In the traffic world, time is the coin of the realm. Engineers describe signal overrides as “moving time around”; every tiny change represents a few seconds saved or lost. The most valuable projects are those that take hardly any time to implement, while saving commuters as much time as possible. The city recently spent $4,000 re-timing intersections in Boston's Back Bay neighborhood—but DeBenedictis says that the money was less important than the man-hours. “It's time,” he says. “The engineer, the brainpower you're using to make those decisions.” In this case, the few days it took to collect and interpret data were well spent: Travel times in the area dropped by 29 percent.
Of course, drivers hardly notice typical traffic improvements. “If we can gain, say, 4 percent efficiency, that's 45 seconds or so,” says Wolshon. Commuters hate gridlock, but the converse is not necessarily true. They pay little attention to quick and easy commutes. In other words, invisibility can be a sign of success: A well-run traffic system is one that commuters ignore. “When things are working well, you don't get many calls,” says DeBenedictis. “We know that's a good thing.”

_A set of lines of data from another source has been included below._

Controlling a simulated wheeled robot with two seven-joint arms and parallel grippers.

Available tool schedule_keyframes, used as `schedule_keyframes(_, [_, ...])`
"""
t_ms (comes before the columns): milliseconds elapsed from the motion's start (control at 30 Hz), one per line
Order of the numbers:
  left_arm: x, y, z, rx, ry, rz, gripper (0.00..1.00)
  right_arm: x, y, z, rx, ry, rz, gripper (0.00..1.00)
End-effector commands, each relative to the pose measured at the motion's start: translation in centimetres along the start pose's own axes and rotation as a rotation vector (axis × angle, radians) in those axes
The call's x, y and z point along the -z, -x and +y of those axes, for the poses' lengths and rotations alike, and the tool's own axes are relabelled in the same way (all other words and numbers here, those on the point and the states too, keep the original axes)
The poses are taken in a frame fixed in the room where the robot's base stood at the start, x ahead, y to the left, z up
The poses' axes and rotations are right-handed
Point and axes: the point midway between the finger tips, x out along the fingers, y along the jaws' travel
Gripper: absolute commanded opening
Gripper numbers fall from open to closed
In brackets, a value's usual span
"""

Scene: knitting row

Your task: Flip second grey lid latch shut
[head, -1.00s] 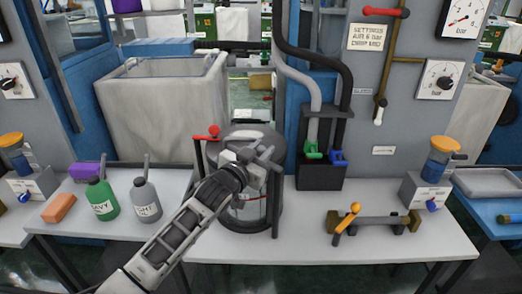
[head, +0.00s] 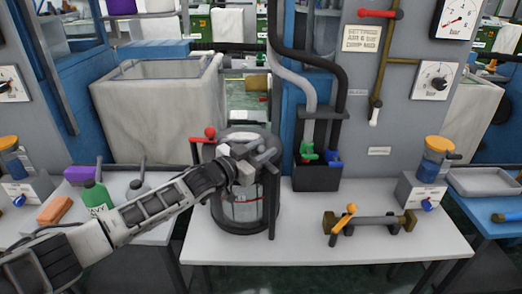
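A dark grey cylindrical pot (head: 235,221) with a round lid (head: 242,136) stands at the left end of the front bench. A lever with a red knob (head: 209,132) sticks out at the lid's left side. A dark upright bar (head: 273,205) runs down the pot's right side. My left gripper (head: 262,160) is at the front right of the lid, over the pot's upper edge. It covers that part of the rim, and no grey latch can be made out clearly there. Its fingers are too small and overlapped to show whether they grip anything. My right gripper is not in view.
A dark holder (head: 317,178) with green and blue connectors stands behind, right of the pot. A brass clamp fixture (head: 370,222) lies on the bench's right half. A green bottle (head: 97,196) and an orange block (head: 55,210) are on the left bench.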

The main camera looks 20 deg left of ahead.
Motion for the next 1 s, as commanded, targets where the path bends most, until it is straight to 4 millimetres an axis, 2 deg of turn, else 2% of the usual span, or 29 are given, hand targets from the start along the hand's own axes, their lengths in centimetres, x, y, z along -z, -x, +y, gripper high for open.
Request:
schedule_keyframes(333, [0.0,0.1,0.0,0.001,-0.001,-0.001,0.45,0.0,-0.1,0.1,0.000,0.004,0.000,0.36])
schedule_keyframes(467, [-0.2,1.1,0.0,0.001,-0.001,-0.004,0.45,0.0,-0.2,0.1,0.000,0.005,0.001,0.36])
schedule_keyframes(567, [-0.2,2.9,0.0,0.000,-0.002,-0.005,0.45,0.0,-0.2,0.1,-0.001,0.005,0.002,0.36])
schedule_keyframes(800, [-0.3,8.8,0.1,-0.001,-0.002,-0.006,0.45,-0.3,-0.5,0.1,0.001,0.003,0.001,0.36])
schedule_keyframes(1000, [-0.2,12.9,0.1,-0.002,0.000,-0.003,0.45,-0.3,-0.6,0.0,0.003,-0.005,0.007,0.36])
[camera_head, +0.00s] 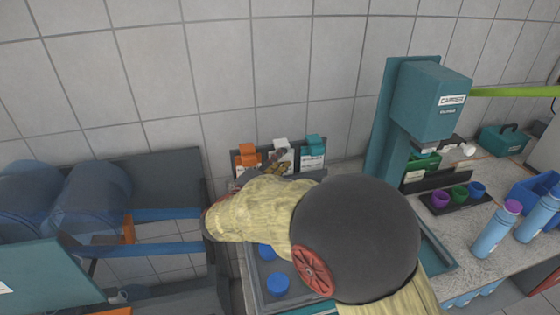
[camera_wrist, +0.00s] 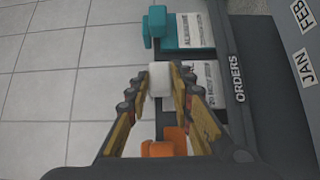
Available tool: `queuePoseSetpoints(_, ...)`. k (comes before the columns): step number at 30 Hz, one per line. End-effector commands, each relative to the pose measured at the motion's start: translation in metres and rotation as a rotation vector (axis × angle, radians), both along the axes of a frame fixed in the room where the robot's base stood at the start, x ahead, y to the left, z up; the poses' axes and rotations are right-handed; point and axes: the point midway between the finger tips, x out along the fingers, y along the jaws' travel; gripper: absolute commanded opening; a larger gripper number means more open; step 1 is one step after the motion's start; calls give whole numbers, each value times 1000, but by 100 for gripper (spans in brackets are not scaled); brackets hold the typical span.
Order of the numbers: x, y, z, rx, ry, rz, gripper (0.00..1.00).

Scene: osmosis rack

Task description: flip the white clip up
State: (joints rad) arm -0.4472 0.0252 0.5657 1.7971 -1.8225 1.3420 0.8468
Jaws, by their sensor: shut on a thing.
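The white clip (camera_wrist: 160,79) is between the fingertips of my gripper (camera_wrist: 160,84) in the wrist view. The fingers are shut on it, one on each side. In the head view the white clip (camera_head: 281,143) shows between an orange clip and a teal clip on the orders rack by the wall. My gripper (camera_head: 277,162) reaches up to it there, partly hidden by my own arm. A white printed paper (camera_wrist: 203,80) lies behind the clip. Whether the clip is tilted up is hard to tell.
The orange clip (camera_wrist: 163,148) and teal clip (camera_wrist: 157,26) are close on either side. The dark rack edge marked ORDERS (camera_wrist: 237,75) runs beside them. A teal machine (camera_head: 432,100) stands to the right. Blue caps (camera_head: 277,284) sit in a tray under my arm.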

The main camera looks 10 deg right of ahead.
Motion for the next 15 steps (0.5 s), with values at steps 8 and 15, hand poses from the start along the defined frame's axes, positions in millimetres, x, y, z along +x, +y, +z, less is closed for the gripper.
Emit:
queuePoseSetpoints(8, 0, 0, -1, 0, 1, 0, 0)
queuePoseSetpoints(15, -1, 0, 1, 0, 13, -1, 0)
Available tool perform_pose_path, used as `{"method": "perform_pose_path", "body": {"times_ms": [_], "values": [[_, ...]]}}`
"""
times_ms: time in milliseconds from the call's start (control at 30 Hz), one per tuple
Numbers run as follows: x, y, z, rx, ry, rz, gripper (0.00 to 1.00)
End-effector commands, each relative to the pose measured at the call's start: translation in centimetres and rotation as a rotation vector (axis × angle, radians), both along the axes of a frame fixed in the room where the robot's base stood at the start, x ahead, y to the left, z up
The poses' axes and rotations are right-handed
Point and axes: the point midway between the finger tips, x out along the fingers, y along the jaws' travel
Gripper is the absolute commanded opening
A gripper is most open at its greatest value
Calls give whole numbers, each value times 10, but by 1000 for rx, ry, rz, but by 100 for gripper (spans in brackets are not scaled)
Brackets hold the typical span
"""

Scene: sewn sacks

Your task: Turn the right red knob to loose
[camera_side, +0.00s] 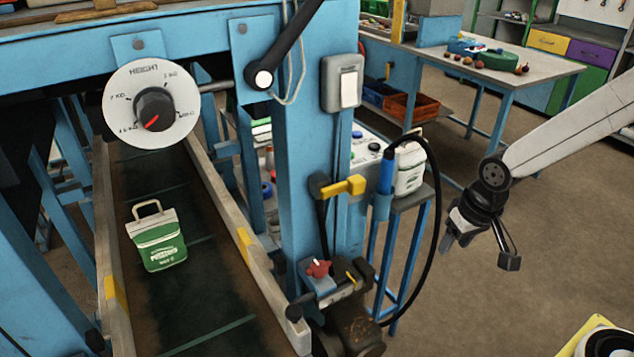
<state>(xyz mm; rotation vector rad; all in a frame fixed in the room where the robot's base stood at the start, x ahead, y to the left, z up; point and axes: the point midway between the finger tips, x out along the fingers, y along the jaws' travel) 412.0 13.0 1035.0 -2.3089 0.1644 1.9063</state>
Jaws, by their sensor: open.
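A small red knob (318,268) sits on top of a grey-blue box at the foot of the blue post, beside the conveyor's near end. A white mark shows on it, but any lettering around it is too small to read. I can make out only one such red knob. My gripper (481,250) is open and empty, in the air to the right of the knob and well apart from it. Its two fingers point downward.
A black cable (437,215) loops between the post and my gripper. A yellow lever (343,187) juts from the post above the knob. A height dial (151,108) hangs at upper left. A green-and-white sack (158,240) lies on the conveyor belt (205,300).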

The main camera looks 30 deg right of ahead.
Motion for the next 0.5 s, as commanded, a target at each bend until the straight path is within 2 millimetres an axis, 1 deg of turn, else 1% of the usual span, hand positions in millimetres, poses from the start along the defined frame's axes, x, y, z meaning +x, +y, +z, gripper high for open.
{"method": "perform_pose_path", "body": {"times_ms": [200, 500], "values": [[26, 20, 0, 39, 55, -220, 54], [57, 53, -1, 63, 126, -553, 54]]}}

Real innovations in traffic are notoriously elusive. Wolshon and his colleagues have a favorite pessimistic quote: “Traffic engineers don't solve problems. They move them to different locations.” Fix one traffic jam and another might appear across town. Improvements in traffic can actually encourage people to drive more. The root problem is that traffic is never local: through thousands of distinct driver decisions, it moves and morphs. Drivers try to adapt to traffic—which creates new traffic that drivers then have to adapt to. On highways, a single car that slams on the brakes can cause an accordion deceleration three miles long.
Maybe there's a small comfort in that problem, though. Traffic jams are a reminder of the rippling connections between us. We all have to share the same skinny strip of pavement, and everyone stands to benefit if we learn to use it more intelligently. Traffic is teamwork.